Guess my point is that an architecture caries some pragmatism as well.
N-tier is not a goal on itself although
it almost looks like Gartner cs. would like us to see it that way. Their
point was great when nobody was thinking
about separating data / business and views, but now we have to build
systems and not architectures.
FE
-- and yes we do have to think about the future when building systems.
On Sunday, September 09, 2001 7:46 AM, Troy Wong [SMTP:[EMAIL PROTECTED]]
wrote:
> The whole point of n-tier distributed programming is to keep business
logic outside of the database layer.
>
> Stored Procedures do have performance benefits, but it's much better from
a design perspective to keep all logic in the middle layer and leave the
database as a dumb persistence layer.
>
> Some would say that it's better to incorporate all the logic in the data
layer and so multiple applications can call it without need to reduplicate
code. But the same thing can be said of having the logic reside in the
middle layer, where you also have the benefits of a strong OO machine
independent language.
>
> - Brian Chan ([EMAIL PROTECTED])
>
> -----Original Message-----
> From: Frank Eggink <[EMAIL PROTECTED]>
> To: Orion-Interest <[EMAIL PROTECTED]>
> Subject: RE: Stored procedures and J2EE
> Date: Sat Sep 08 08:07:53 GMT 2001
>
> Is it correct to state that from a performance and design perspective
using stored procedures is helpfull if you need
> access from outside the J2EE environment?
>
> If no out side access is necessary, the stored procedures are likely to
be helpfull for perfomance if they filter out a
> lot of data or when you are using recursive logic (this way you are
reducing the overhead of the remote calls), or am
> I missing a point with respect to performance differences between Stored
Procedures and plain old SQL?
>
>
> Further more I realize now Stored Procedures are an interesting option in
case of severe security requirements. You
> can differentiate access constraints to the Stored Procedures and
minimise the amount off people / systems that
> have full access to you system.
>
> FE
>
>
>
>
> On Thursday, September 06, 2001 8:08 PM, Juan Lorandi (Chile)

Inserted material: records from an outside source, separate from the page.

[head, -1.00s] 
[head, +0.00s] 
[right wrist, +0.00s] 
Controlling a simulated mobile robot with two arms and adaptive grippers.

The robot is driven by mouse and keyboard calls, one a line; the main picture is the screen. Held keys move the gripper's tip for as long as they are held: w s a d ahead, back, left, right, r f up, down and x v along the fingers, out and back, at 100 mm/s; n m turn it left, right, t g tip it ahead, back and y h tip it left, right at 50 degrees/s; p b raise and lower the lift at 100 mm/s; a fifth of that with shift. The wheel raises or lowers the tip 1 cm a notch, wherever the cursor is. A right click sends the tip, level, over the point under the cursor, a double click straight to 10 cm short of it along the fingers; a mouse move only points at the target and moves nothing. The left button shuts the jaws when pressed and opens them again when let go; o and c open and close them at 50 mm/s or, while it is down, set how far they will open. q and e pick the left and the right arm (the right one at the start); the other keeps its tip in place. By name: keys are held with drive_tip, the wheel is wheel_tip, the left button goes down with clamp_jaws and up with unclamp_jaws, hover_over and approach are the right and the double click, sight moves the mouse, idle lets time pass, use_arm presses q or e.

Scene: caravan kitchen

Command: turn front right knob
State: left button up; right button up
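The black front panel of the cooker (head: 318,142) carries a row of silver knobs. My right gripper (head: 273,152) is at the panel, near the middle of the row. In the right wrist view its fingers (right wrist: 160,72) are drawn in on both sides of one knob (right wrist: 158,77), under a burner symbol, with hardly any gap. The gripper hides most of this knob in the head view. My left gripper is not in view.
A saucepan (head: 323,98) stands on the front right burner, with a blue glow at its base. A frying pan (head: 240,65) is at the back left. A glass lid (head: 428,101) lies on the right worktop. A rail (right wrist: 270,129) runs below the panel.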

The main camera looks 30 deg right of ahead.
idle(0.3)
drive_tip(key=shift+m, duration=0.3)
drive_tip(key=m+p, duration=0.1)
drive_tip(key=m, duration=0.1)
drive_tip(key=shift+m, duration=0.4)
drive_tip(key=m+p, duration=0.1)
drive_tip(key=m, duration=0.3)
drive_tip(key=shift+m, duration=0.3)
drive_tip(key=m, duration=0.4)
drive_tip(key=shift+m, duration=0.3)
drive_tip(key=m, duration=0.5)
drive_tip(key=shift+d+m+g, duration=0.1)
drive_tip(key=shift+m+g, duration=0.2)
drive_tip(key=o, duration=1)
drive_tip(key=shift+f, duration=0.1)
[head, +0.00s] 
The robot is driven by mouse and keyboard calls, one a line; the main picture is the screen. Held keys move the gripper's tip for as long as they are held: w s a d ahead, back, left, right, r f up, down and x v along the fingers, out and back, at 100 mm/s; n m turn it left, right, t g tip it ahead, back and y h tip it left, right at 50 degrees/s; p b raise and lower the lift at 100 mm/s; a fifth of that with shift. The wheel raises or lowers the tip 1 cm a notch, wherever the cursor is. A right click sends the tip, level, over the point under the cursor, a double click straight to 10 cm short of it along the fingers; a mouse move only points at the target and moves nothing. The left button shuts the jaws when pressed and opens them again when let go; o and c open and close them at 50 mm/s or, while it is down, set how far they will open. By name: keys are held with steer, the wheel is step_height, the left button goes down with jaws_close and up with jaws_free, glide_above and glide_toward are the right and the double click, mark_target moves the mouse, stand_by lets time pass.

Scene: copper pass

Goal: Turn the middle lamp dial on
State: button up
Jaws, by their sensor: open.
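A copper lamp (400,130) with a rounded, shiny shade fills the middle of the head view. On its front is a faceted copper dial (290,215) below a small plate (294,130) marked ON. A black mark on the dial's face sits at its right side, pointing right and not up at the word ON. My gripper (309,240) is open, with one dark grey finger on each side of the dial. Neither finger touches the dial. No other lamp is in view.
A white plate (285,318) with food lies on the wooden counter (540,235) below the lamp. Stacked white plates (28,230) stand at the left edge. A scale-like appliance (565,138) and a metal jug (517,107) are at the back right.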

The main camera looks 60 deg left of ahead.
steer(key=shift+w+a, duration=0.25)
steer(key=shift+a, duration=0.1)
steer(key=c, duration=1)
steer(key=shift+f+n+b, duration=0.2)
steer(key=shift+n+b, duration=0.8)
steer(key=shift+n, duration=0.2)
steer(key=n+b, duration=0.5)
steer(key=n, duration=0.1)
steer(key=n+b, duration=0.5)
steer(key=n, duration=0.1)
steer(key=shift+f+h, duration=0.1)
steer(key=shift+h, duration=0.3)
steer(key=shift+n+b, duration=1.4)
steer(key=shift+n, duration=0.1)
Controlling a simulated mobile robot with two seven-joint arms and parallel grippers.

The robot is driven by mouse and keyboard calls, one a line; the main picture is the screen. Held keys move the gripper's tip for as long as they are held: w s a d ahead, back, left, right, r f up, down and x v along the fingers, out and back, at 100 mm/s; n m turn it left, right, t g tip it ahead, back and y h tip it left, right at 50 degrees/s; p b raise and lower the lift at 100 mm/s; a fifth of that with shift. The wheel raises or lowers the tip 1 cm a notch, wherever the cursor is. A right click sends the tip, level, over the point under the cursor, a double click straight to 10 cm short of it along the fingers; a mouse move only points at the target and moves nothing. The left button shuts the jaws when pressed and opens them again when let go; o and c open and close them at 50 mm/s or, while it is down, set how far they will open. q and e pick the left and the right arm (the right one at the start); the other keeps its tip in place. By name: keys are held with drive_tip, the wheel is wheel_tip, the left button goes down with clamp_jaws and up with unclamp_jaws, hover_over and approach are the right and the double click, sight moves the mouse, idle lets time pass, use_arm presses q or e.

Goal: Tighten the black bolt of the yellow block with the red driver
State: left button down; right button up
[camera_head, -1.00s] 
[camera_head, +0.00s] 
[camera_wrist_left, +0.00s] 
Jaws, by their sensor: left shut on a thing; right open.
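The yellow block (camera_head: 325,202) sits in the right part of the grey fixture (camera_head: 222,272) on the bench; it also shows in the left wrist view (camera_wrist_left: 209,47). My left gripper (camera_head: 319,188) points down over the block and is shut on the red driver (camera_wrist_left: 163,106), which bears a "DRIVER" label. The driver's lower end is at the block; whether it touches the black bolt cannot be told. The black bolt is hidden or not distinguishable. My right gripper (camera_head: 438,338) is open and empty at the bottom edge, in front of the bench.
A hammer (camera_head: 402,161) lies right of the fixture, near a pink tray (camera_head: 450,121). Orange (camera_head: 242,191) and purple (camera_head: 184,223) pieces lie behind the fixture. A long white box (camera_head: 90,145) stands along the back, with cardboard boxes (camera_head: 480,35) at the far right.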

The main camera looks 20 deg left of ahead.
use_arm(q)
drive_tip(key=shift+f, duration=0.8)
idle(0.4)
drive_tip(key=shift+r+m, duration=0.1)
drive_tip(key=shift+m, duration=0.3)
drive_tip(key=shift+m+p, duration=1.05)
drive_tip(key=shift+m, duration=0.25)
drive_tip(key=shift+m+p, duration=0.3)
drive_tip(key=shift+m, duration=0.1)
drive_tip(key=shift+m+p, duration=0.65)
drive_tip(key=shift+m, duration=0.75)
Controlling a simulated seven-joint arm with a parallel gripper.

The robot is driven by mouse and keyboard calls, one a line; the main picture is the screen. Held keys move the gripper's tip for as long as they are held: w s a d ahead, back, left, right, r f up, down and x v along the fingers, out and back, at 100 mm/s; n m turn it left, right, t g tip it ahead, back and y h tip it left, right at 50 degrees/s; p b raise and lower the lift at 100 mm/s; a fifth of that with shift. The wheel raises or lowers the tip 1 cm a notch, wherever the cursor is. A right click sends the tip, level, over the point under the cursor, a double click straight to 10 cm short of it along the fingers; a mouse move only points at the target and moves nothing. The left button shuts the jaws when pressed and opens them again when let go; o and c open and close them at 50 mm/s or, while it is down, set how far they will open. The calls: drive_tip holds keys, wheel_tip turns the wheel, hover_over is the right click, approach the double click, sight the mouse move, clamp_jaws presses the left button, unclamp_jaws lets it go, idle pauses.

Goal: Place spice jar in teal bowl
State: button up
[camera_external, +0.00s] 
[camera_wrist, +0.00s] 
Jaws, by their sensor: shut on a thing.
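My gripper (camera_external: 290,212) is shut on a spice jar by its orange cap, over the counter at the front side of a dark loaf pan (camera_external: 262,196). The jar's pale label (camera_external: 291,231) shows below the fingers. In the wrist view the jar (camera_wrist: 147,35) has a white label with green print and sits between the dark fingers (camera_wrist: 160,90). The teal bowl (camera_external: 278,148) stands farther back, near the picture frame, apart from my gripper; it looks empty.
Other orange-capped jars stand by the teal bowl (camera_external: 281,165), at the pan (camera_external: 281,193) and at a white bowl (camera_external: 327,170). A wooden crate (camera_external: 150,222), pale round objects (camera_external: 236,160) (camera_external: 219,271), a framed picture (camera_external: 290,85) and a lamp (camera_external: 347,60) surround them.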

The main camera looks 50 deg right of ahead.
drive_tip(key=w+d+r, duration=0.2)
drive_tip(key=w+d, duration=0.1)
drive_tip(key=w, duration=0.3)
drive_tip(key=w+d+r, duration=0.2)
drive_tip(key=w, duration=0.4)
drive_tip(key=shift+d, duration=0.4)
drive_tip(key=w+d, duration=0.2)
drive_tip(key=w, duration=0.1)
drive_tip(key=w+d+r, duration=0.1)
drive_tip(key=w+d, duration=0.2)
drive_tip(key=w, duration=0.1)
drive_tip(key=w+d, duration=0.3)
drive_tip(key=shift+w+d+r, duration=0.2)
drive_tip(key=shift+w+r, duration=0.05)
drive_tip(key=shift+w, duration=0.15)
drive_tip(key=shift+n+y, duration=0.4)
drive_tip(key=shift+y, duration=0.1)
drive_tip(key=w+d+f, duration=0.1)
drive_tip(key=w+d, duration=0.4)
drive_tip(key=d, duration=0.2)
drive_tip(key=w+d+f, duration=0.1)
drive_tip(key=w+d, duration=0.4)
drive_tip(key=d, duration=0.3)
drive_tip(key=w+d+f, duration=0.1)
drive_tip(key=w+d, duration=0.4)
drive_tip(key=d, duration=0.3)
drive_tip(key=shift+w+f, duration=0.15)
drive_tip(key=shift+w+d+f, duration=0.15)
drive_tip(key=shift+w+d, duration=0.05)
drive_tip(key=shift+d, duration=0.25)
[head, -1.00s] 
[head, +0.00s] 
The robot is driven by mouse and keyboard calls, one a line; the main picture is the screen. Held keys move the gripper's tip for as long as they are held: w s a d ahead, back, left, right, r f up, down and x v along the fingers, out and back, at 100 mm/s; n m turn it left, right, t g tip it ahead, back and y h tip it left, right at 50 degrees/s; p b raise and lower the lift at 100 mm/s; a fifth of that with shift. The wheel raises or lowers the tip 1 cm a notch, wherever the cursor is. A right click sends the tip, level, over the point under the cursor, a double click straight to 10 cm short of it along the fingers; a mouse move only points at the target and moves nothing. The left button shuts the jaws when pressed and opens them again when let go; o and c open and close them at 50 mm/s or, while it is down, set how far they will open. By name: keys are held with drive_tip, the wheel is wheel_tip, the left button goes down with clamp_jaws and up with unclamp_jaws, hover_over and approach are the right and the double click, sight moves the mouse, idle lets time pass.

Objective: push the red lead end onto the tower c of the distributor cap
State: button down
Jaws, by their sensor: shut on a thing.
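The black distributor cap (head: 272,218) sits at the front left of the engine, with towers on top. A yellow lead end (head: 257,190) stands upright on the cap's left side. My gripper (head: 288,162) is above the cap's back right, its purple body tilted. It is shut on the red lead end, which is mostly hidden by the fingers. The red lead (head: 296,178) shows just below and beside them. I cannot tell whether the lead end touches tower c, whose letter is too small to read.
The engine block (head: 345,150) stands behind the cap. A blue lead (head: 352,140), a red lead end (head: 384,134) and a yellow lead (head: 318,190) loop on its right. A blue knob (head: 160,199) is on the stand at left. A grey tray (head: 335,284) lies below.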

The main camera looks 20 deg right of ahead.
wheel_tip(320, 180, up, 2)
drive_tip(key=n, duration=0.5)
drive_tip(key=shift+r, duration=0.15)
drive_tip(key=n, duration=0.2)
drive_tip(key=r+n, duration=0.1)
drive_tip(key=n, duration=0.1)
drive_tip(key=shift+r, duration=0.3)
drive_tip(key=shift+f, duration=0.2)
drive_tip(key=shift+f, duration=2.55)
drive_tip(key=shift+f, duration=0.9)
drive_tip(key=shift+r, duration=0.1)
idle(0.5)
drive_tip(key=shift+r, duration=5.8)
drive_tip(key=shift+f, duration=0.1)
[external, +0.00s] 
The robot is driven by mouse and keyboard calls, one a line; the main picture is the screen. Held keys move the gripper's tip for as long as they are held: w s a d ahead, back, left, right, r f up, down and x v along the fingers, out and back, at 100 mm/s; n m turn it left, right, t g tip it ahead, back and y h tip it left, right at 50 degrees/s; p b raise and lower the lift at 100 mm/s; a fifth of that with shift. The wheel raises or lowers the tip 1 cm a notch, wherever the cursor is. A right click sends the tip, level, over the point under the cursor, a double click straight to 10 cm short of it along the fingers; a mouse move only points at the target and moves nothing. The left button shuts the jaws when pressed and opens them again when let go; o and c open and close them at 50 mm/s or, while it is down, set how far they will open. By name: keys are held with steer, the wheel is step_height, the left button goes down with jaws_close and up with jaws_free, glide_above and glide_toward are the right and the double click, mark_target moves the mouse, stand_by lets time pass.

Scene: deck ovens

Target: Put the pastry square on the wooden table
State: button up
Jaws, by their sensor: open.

[SMTP:[EMAIL PROTECTED]] wrote:
> > I (empirically) reached the same conclusion; but instead of dropping
CMP, we
> > provided performance improvements ON TOP of the EJB's (VO's and VO
caches).
> > Thank god we did it this way, because the DB can't scale as easily as
the
> > app-server cluster.
> >
> > My 2c,
> >
> > JP
> >
> > -----Original Message-----
> > From: Rian Schmidt [mailto:[EMAIL PROTECTED]]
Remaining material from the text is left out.